Thomas B. McAffee, University of Nevada, Las Vegas -- William S. Boyd School of Law

Abstract

In their text The American Constitutional Order: History, Cases, and Philosophy, Professors Douglas W. Kmiec and Stephen B. Presser make it reasonably clear that, historically, they see the American Constitution as an attempt to implement directly natural law through the mechanism of fundamental law. Kmiec and Presser suggest that if one reads Thomas Jefferson and/or John Locke carefully enough and concludes that Americans have (or should have) a natural and inalienable right, it should follow that one also has an argument strongly favoring recognition of a fundamental constitutional right. At least as fundamental to Kmiec and Presser is that this basic feature of our constitutional order has largely been lost on “modern” law professors and Supreme Court justices, who regularly say things that reflect another, incorrect way of viewing the historical grounding of our constitutional order.

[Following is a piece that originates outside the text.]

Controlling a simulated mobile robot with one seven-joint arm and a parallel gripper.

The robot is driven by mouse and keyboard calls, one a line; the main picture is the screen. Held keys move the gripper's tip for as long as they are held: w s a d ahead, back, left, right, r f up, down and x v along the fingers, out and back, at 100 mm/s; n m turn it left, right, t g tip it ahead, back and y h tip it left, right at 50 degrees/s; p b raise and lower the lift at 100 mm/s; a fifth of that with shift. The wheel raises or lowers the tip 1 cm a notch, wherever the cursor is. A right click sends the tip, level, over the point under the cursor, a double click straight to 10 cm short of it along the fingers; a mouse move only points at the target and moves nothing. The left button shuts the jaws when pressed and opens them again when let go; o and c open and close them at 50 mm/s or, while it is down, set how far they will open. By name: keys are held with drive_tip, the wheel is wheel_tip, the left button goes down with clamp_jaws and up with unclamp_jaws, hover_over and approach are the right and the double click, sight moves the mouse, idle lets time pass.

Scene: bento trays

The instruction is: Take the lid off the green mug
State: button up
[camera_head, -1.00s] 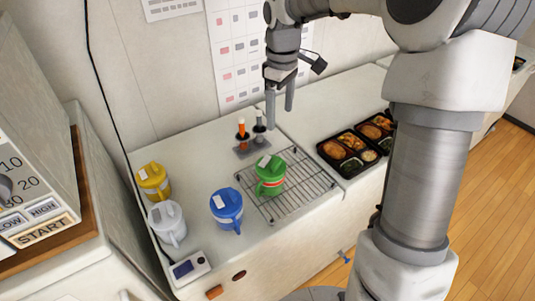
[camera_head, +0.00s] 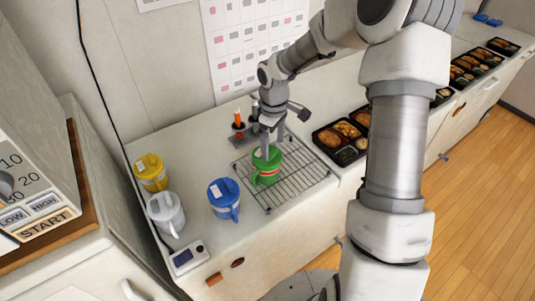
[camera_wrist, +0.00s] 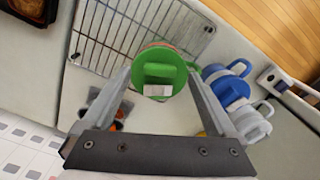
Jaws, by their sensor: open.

The authors find that the project of our Constitution is rooted in the framers' commitment to natural law as reflected in founding-era works, and they find this same conclusion supported by modern scholars who are more sensitive to these historical themes. Without question, however, the Declaration of Independence is the key exhibit of the founding era's commitment to constitutional law based on natural law and rights. For it is there that we assert that those public officials “we consent to be governed by, are bound, as we all are, to observe the ‘unalienable rights of life, liberty, and the pursuit of happiness.”’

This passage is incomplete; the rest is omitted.